In her book My 100 Children, Kuchler-Silberman detailed some of their heroic deeds during the Nazi occupation of Poland. The youngsters had been couriers, had smuggled food into ghettos, had fought together with partisans, had laid mine traps for Nazi soldiers and had embarked on numerous mind-boggling missions. The story has been made into feature and documentary films in the US and Israel.
Oshra Schwartz, who co-directed the Israeli documentary seven years ago, was on hand to meet with the “children” yet again. Some of them were accompanied by children and grandchildren, and most retold their individual stories of life in Poland under the Nazis, the amazing journey to Israel and their lives since.
■ LATVIAN AMBASSADOR Martins Perts is very excited by the fact that Foreign Minister Avigdor Lieberman will be visiting Latvia on July 14. The reason for the excitement is that this will be the first visit to Latvia by a foreign minister of Israel, although Latvian and Israeli presidents have visited each other’s countries.
■ WHAT GOES around comes around.
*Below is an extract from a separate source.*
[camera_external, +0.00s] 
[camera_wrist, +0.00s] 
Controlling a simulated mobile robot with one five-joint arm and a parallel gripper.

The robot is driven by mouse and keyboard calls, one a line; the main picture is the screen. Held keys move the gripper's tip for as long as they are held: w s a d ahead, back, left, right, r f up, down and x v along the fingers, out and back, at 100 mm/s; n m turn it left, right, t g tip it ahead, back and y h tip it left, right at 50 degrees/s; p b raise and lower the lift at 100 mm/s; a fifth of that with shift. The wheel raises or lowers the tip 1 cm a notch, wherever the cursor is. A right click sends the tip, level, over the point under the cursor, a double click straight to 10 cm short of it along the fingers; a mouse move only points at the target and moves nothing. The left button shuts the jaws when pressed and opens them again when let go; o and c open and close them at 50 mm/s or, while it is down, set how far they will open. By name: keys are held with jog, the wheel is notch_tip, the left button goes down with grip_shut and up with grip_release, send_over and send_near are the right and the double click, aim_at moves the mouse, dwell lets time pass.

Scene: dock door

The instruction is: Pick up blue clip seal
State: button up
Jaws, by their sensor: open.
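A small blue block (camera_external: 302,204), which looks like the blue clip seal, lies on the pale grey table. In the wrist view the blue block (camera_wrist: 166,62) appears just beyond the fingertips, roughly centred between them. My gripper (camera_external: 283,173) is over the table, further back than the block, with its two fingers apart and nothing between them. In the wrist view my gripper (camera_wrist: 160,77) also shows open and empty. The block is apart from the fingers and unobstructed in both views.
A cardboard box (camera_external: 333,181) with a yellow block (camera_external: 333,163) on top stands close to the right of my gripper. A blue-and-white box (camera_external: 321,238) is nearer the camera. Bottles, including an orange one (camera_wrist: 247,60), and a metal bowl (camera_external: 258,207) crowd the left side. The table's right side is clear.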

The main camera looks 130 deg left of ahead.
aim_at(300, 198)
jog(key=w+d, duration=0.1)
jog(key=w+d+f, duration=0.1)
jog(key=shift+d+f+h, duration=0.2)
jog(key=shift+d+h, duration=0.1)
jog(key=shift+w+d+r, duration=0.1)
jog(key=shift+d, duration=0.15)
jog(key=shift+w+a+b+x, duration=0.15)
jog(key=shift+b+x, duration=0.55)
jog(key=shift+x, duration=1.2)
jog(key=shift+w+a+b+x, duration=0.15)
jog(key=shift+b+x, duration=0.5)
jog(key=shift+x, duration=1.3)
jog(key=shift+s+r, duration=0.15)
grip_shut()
It will be interesting to see whether the powers at Jerusalem’s Great Synagogue present newly engaged Estee Tatyana Goldschmidt and Yosef Gillers with a mezuza as a wedding gift. The bride-to-be is the daughter of Moscow Chief Rabbi Pinhas Goldschmidt and his wife Dara Lynn. It is customary to give a mezuza as a wedding gift, since a Jewish home is denoted by the mezuzot on the door posts, but in this case more so, as far as the Great Synagogue is concerned, because the magnificent collection of mezuzot displayed in the entrance hall was donated by the bride’s great grandparents Dr. Belle Rosenbaum and her late husband Cantor Jacob Rosenbaum.